3. Важной составляющей каждой грамматики является язык описания (метаязык).

А. В грамматике используется один метаязык. Его выбор определяется тем, каким автору представляется адресат грамматики.

а. Грамматика адресована русскому читателю, который при этом мыслится как профессионал в филологии (справщику Печатного двора, переводчику). Так, в предисловии к грамматике 1.1 указывается, что без специальных знаний книжник «основательнагѡ къ преводу орудїа» лишается и «въ неудобопостижны(х) б(о)гословски(х) и догматственныхъ писанїахъ, инде же и во їсториалныхъ не малѡ погрѣшиша и погрѣшаютъ» (л. 2). Аудитория может пониматься и более широко, тогда грамматика адресуется всем тем, кто занят чтением и толкованием текстов: «читающе по своему ра(з)сужденїю мнози ѡ вѣрѣ погрѣшиша и до н(ы)нѣ погрѣшаютъ» (там же, л. 2 об.) В грамматиках этого типа метаязыком является ц.‑сл., обычно в его «упрощенном» варианте (грамматики 1.1—1.5).

б. Грамматика предназначена иностранному читателю.

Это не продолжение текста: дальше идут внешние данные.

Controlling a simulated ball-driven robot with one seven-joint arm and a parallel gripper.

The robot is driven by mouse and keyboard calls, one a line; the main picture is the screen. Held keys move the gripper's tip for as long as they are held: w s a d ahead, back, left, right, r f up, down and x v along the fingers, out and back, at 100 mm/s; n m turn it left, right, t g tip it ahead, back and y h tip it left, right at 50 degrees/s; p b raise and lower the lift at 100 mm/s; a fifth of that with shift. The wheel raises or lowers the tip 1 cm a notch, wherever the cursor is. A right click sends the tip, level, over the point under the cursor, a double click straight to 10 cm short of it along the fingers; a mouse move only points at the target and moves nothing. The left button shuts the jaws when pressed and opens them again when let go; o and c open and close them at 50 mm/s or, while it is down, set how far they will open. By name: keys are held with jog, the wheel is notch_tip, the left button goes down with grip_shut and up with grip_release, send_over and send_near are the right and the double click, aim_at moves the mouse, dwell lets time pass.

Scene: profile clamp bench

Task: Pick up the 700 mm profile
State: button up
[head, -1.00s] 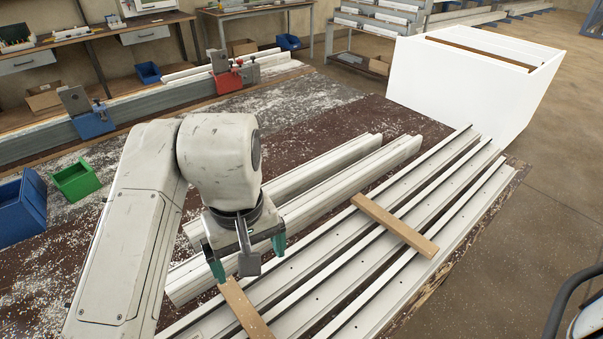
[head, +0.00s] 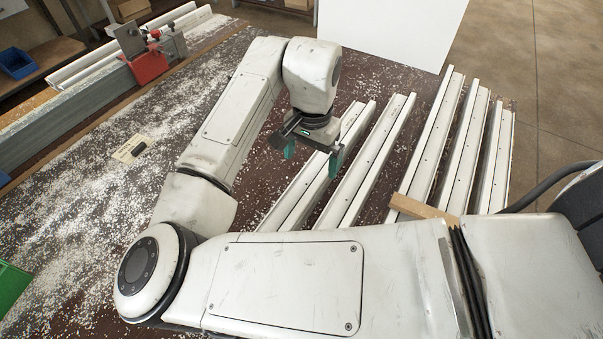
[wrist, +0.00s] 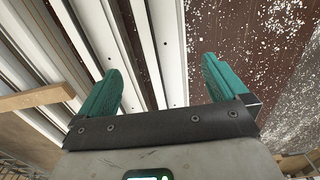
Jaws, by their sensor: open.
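My gripper (head: 312,158) is open and empty, its two teal fingers pointing down. It is over the leftmost of two white profiles, the left profile (head: 300,200), in the head view. In the wrist view this profile (wrist: 168,45) runs between the open fingers; the gap in height cannot be told. The second white profile (head: 372,160) lies beside it to the right, apart and roughly parallel. No length marking is readable, so I cannot tell which profile is 700 mm. My forearm hides the near ends in the head view.
Several longer white profiles (head: 462,150) lie at the right, with a wooden batten (head: 422,208) across them. A white box (head: 390,30) stands behind. A red clamp (head: 142,62) sits on a rail at the left. Shavings cover the open bench (head: 90,200) at left.

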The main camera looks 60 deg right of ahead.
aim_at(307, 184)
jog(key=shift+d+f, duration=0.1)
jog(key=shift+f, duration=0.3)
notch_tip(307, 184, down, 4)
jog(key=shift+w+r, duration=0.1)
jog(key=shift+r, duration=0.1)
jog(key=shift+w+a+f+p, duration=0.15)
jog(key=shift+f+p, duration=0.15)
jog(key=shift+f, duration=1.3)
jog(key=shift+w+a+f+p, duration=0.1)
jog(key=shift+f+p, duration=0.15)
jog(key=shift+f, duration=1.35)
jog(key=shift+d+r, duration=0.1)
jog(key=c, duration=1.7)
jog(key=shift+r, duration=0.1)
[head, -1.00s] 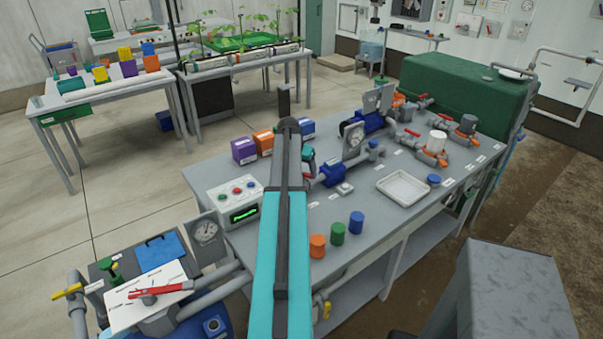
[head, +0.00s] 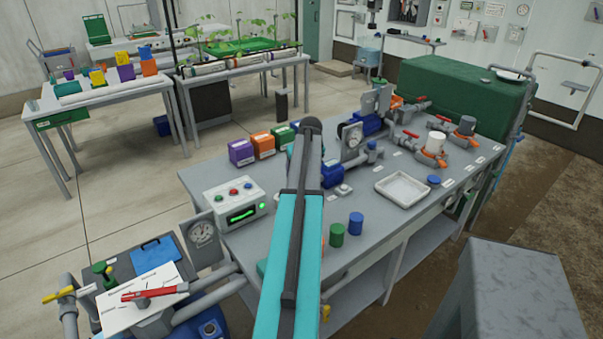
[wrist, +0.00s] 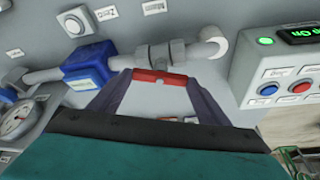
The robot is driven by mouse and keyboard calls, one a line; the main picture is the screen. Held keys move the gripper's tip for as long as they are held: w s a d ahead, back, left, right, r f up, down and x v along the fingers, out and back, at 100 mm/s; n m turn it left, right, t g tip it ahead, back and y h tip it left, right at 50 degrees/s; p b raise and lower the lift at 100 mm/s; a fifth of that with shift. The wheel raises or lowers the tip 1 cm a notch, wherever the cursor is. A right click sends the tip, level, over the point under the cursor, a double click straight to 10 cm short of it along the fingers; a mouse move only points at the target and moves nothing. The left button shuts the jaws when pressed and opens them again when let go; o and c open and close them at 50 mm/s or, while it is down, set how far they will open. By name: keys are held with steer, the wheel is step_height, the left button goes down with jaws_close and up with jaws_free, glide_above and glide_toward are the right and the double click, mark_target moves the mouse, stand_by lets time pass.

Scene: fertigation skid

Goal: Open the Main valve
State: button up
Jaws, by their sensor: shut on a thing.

1). Автор не имеет в виду носителя того или иного конкретного европейского языка. Так, например, Лудольф (2.1) предназначал свою грамматику тем, «кому необходимо отправиться в Московию по политическим или по своим частным делам» (л. А об. [цит. по: Ларин 1937]). Отсюда и выбор в качестве метаязыка латыни — принятого языка науки. Кроме того, приведенные в конце грамматики диалоги Лудольф снабжает немецким переводом для тех, кто не владеет латынью («qui linguam latinam ignorant»). По мнению Лудольфа, русские должны изучать ц.‑сл., поэтому на них грамматика не рассчитана, хотя и должна иметь косвенное влияние и на русского читателя, так как «этот пример убедит русских, что можно печатать некоторые вещи и на народном наречии» (там же, л. А об.).